Ce mouvement social s’il n’a pas atteint son objectif premier, à savoir le retrait de la Loi Travail, a réussi toutefois à gagner la Guerre de Position sur la question de société qu’elle posait. En effet toutes les enquêtes d’opinion réalisées ont montré le rejet par une grande majorité de personnes de la loi, ce qui a participé également à discréditer de façon indélébile le Parti Socialiste et rendu la conflictualité entre le « nous » et le « eux » plus lisible sur la question sociale. Surtout, en proposant de nouvelles formes d’implications bien plus complémentaires que concurrentielles, ce mouvement a ouvert des voies jusqu’ici inimaginables dans le milieu militant traditionnel.

Le mouvement lancé lors de la Loi Travail est en réalité une vague de fond qui n’a pas fini de dérouler et dont la France Insoumise semble avoir pris le bon rouleau.

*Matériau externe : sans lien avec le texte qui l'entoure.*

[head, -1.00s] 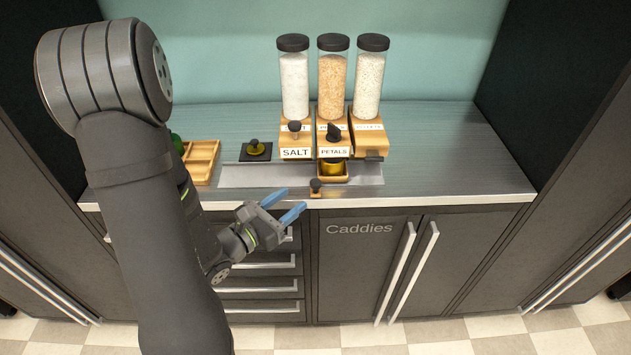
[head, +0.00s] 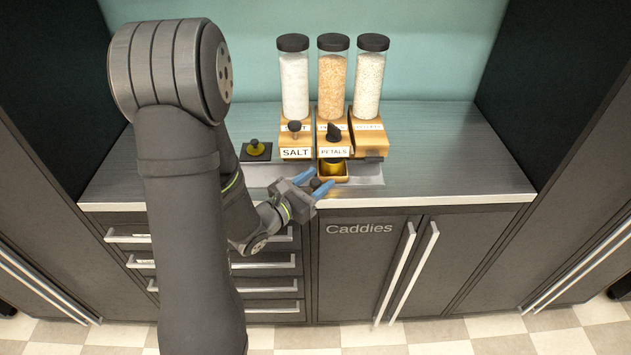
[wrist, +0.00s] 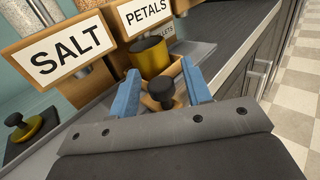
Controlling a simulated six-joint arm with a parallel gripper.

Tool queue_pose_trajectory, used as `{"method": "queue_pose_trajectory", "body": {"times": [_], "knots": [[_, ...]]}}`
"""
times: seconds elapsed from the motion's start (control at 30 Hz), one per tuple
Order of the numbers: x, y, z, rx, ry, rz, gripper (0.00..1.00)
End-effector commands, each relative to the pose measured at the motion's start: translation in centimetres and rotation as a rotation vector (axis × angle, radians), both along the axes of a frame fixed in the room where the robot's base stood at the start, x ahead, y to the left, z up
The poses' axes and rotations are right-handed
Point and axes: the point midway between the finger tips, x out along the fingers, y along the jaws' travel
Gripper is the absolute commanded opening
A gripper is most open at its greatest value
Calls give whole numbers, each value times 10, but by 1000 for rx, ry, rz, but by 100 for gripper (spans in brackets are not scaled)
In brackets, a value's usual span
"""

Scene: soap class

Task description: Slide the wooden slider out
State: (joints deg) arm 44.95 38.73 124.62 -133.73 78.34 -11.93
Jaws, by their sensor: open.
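The wooden slider (head: 338,180) is a small light-wood tray under the PETALS dispenser, with a dark round knob (head: 316,184) at its front. A gold cup (head: 331,168) sits in it. In the wrist view the knob (wrist: 161,88) stands between the two blue fingers, with the slider (wrist: 178,70) and the gold cup (wrist: 150,57) just beyond. My gripper (head: 318,188) is open, with its fingers on either side of the knob. I cannot tell whether either finger touches it.
Dispensers with a SALT label (head: 295,153) and a PETALS label (head: 334,152) stand close behind my gripper. A gold-and-black stamp (head: 255,148) rests on a dark pad at left. The counter's front edge (head: 430,200) lies below; counter at right is clear.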

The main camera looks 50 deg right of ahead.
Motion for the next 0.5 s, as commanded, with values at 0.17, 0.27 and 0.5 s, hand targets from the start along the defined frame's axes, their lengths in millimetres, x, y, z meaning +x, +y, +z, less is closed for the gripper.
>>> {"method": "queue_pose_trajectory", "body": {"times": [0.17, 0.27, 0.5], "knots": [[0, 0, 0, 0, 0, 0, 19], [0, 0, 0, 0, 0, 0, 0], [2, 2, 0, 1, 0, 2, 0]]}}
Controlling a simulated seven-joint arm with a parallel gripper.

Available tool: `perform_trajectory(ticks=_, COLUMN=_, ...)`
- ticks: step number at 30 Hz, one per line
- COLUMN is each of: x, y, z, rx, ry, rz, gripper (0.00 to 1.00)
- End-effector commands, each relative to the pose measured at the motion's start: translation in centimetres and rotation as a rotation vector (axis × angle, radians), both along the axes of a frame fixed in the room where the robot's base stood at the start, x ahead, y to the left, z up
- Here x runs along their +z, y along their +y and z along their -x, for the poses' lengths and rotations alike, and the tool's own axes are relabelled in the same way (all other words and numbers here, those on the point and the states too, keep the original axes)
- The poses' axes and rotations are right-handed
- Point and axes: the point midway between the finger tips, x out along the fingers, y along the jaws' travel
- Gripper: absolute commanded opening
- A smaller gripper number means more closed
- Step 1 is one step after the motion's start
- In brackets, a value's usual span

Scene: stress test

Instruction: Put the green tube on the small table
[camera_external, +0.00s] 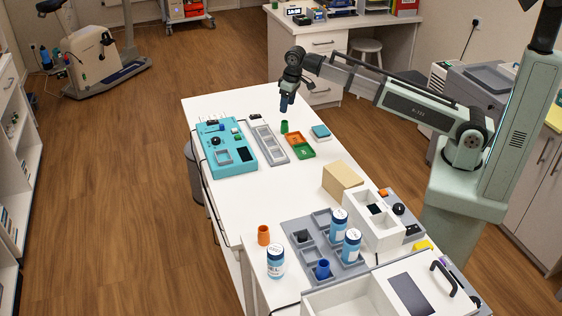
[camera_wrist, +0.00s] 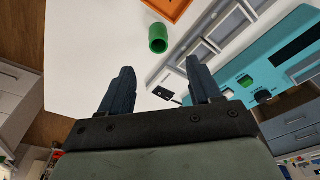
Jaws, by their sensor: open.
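The green tube (camera_external: 284,127) stands on the far part of the white work table (camera_external: 215,103), beside the orange and green trays. In the wrist view the tube (camera_wrist: 158,39) shows its open end, ahead of and between my fingers, apart from them. My gripper (camera_external: 287,104) hangs above the table just over the tube; its two dark fingers (camera_wrist: 159,66) are spread with nothing between them. I cannot tell for certain which surface is the small table; a separate white table part (camera_external: 252,286) stands at the near end.
A teal panel (camera_external: 243,165) and grey slotted tray (camera_external: 267,145) lie left of the tube; an orange tray (camera_external: 300,139) lies right. A tan block (camera_external: 342,177) and white box (camera_external: 374,232) stand nearer. The near end holds bottles (camera_external: 276,262), an orange cup (camera_external: 263,235) and a blue cup (camera_external: 322,268).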

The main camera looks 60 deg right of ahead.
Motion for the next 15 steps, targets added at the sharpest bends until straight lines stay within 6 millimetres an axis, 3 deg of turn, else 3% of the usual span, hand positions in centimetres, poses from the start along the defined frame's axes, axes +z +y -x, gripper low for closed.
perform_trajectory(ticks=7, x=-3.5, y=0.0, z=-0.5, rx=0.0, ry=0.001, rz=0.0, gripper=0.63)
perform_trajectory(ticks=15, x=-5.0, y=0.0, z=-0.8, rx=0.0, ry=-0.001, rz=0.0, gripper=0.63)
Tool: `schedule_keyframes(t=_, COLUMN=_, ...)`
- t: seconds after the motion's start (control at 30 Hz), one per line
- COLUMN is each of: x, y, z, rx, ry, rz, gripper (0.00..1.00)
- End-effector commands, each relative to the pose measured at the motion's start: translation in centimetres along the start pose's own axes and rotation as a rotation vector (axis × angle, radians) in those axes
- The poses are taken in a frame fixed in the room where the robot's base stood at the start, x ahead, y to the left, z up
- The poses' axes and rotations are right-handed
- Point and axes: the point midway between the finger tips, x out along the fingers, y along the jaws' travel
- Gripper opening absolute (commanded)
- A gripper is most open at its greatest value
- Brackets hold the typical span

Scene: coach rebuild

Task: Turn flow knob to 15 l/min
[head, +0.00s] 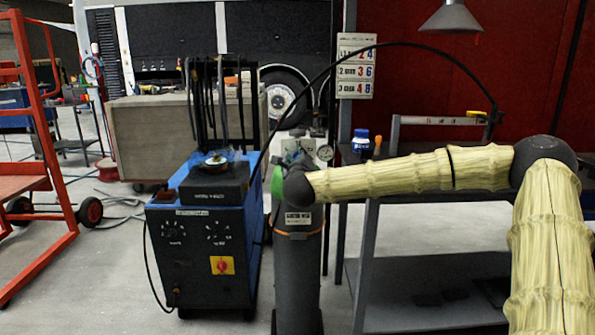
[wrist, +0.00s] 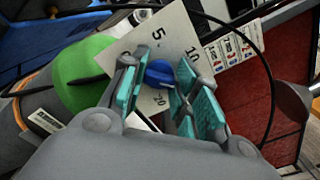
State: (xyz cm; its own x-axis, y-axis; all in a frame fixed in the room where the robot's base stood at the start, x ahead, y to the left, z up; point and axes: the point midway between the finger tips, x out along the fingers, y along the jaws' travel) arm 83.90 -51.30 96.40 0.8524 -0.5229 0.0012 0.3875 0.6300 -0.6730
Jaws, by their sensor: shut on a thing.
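In the wrist view, the blue flow knob (wrist: 159,73) sits on a white dial plate (wrist: 176,35) marked 5, 10 and 20. My gripper (wrist: 160,84), with teal finger pads, is shut on the knob. One finger is on its left side and the other on its right. I cannot tell the exact setting the knob points to, and no 15 mark is visible. In the head view, the dial plate (head: 296,146) shows above the grey gas cylinder (head: 298,275). My wrist hides the knob there.
A green part (wrist: 84,72) of the cylinder is close to my gripper's left. A blue welding machine (head: 205,250) stands left of the cylinder. A black hose (head: 345,62) arches over my arm. A blue-and-white jar (head: 361,141) stands on the workbench.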

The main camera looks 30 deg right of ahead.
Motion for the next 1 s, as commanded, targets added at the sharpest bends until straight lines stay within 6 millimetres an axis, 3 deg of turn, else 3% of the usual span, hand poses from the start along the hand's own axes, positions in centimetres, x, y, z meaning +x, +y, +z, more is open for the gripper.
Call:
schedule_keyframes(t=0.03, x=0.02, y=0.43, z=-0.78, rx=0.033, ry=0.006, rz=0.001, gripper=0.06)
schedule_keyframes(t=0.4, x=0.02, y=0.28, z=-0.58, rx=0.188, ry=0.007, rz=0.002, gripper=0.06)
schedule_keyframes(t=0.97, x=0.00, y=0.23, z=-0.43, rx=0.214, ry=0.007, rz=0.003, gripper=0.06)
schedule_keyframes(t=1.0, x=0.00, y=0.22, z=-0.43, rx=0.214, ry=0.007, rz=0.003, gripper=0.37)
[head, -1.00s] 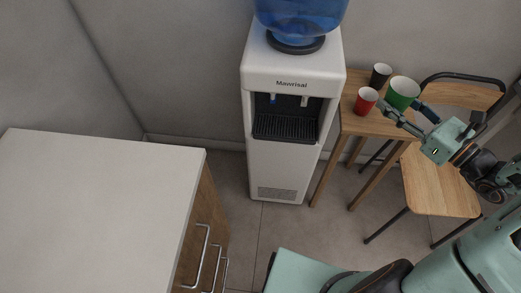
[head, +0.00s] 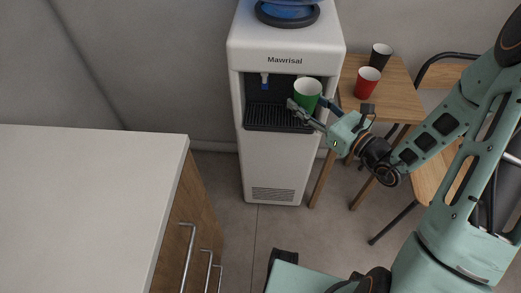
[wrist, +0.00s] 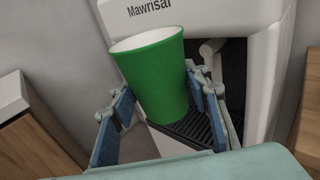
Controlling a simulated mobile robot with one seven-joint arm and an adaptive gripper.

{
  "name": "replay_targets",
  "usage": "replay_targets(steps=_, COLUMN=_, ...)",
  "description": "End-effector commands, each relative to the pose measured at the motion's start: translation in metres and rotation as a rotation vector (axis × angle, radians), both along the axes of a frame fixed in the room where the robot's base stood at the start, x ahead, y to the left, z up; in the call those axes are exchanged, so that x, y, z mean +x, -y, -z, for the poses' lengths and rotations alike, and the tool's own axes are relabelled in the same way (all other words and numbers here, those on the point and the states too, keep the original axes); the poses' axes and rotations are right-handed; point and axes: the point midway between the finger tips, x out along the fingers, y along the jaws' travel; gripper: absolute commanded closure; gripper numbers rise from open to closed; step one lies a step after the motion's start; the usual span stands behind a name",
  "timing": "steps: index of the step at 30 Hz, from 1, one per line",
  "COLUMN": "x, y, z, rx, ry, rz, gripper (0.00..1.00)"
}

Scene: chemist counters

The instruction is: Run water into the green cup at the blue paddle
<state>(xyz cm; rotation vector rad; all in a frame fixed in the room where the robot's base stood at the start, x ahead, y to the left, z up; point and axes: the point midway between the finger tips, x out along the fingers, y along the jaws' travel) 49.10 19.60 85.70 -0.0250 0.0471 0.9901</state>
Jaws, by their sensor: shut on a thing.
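The green cup (head: 307,94) is upright in my gripper (head: 312,112), which is shut on it. The cup is at the right front of the dispenser's recess, near the right-hand tap. The blue paddle (head: 265,82) is on the left tap, to the left of the cup. In the wrist view the green cup (wrist: 157,82) stands between the two finger pads of my gripper (wrist: 160,105) and hides the blue paddle. The white water dispenser (head: 285,160) has a black drip tray (head: 270,117) below the taps. The cup's inside looks white; I see no water.
A small wooden table (head: 395,100) to the right holds a red cup (head: 367,82) and a black cup (head: 380,56). A white counter (head: 80,200) fills the left front. Floor is clear before the dispenser.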

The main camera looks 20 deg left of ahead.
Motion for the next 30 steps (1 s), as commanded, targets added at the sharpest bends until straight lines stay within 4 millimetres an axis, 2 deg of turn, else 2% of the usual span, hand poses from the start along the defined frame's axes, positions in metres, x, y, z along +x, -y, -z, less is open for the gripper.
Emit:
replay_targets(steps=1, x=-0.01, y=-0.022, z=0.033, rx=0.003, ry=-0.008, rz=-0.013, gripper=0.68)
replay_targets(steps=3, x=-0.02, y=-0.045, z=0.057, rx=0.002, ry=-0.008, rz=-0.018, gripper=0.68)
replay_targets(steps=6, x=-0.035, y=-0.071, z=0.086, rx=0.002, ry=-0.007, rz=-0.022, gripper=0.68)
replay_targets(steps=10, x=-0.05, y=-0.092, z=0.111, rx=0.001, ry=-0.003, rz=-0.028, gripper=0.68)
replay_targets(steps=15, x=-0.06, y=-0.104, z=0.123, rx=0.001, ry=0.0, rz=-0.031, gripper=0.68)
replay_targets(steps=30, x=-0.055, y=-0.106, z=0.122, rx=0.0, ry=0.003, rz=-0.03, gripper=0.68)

Pour elle la station espérance a été passée, celle de la victoire est peut être la prochaine et se ne sera pas la plus facile, Khaleesee en sait quelque chose. Souvenons nous ainsi du moment où ses dragons deviennent hors mesure pour elles, son refuge reste ses soldats affranchis, qui se battent sur le terrain, et qu’elle avait un peu délaissé depuis sa conquête de la cité Meereen. C’est aussi le défi pour la France Insoumise si elle veut tenir : trouver l’équilibre entre l’arme bling bling des réseaux sociaux et celle de l'ombre des militants du quotidien, entre un activisme « twitter » et un militantisme « ter/ter ».

En attendant la Khaleesee souhaiterait sûrement à la France Insoumise que ses dragons volent aussi loin que les siens : direction Westeros et le fameux Trône de fer.